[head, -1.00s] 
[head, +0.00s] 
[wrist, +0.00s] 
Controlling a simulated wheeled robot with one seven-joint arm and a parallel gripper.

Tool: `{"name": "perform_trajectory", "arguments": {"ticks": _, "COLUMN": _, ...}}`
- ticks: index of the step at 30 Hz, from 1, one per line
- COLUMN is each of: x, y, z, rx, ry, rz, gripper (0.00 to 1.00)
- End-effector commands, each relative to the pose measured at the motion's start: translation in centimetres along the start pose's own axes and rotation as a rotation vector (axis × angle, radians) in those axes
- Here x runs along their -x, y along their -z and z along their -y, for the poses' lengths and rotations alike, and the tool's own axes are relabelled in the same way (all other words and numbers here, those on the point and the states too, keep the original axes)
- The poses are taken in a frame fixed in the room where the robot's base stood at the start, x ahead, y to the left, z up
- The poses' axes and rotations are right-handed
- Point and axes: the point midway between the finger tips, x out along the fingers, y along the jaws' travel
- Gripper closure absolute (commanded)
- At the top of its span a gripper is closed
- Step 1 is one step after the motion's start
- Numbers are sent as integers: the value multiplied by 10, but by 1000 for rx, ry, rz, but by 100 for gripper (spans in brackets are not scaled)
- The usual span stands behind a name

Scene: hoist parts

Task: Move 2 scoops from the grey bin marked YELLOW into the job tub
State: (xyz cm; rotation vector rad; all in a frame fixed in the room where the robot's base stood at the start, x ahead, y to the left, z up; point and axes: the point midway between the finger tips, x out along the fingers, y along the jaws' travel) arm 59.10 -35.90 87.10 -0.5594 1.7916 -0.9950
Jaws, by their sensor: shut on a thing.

....................

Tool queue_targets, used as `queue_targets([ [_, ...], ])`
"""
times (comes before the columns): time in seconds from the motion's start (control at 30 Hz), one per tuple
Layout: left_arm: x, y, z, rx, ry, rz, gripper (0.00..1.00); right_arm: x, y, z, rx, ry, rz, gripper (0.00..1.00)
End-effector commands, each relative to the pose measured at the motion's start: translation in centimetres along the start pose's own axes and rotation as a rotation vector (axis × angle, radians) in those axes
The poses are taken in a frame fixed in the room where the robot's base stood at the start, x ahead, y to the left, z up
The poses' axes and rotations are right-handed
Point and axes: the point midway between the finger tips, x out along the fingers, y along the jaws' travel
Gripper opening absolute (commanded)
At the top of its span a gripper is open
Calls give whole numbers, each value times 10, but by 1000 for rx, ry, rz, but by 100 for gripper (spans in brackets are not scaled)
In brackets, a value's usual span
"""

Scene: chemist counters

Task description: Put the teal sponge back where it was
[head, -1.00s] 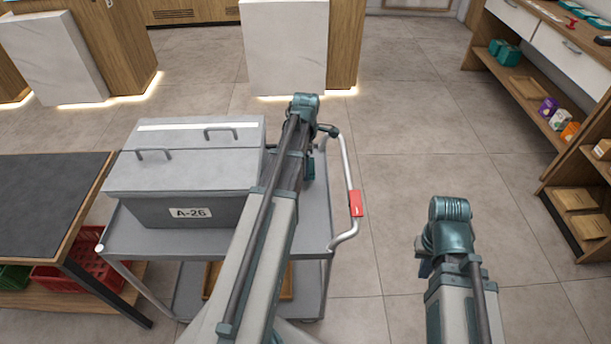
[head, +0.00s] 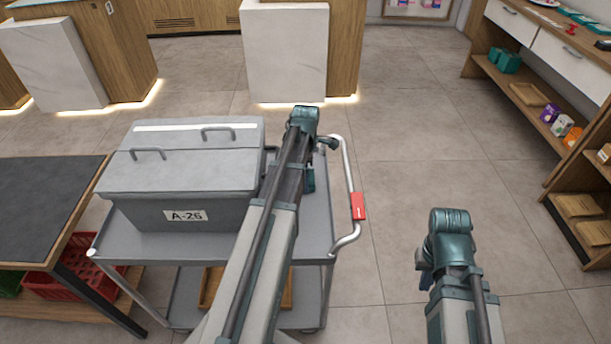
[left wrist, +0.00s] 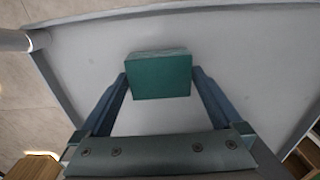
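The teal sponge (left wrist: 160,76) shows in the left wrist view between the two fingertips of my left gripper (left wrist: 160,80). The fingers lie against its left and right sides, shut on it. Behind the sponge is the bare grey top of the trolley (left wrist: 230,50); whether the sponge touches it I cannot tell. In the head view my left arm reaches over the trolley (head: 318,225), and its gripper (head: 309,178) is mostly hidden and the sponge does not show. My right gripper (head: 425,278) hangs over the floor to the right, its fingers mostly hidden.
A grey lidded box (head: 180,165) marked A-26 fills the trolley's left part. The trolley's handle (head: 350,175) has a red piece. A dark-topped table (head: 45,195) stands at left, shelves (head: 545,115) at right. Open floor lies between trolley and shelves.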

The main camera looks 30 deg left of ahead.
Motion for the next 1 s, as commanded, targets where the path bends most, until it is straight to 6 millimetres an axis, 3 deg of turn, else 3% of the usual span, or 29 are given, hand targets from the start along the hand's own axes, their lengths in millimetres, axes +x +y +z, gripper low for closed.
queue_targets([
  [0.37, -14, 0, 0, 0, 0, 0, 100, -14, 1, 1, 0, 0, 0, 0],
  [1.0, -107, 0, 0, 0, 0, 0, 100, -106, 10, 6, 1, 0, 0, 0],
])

....................

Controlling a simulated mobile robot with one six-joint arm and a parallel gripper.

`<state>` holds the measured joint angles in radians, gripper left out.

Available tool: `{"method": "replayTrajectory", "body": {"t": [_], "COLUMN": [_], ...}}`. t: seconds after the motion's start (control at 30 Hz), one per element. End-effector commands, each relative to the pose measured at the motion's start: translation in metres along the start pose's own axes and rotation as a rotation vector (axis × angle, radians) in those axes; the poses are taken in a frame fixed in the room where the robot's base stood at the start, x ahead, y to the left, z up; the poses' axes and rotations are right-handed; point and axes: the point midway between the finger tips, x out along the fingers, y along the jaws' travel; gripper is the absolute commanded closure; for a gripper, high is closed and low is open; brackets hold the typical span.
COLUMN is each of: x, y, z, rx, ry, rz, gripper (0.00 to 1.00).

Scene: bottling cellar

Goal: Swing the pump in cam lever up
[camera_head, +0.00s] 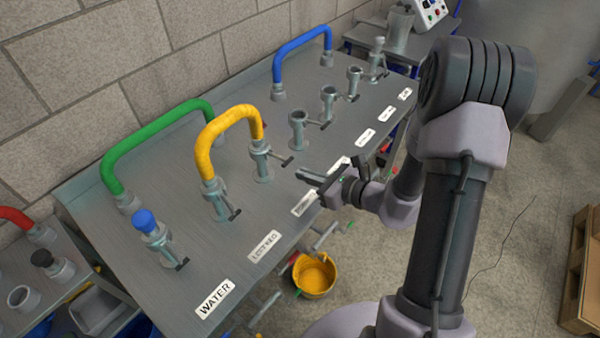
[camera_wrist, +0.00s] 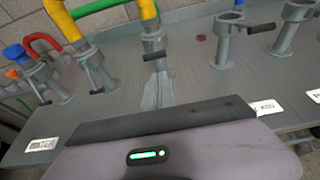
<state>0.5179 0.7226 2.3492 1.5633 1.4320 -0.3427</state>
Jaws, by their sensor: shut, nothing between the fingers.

....................

* _Stated problem_
In the entries above, find each line with the word "simulated" and copy it.

* _Exercise response_
Controlling a simulated wheeled robot with one seven-joint arm and a parallel gripper.
Controlling a simulated mobile robot with one six-joint arm and a parallel gripper.

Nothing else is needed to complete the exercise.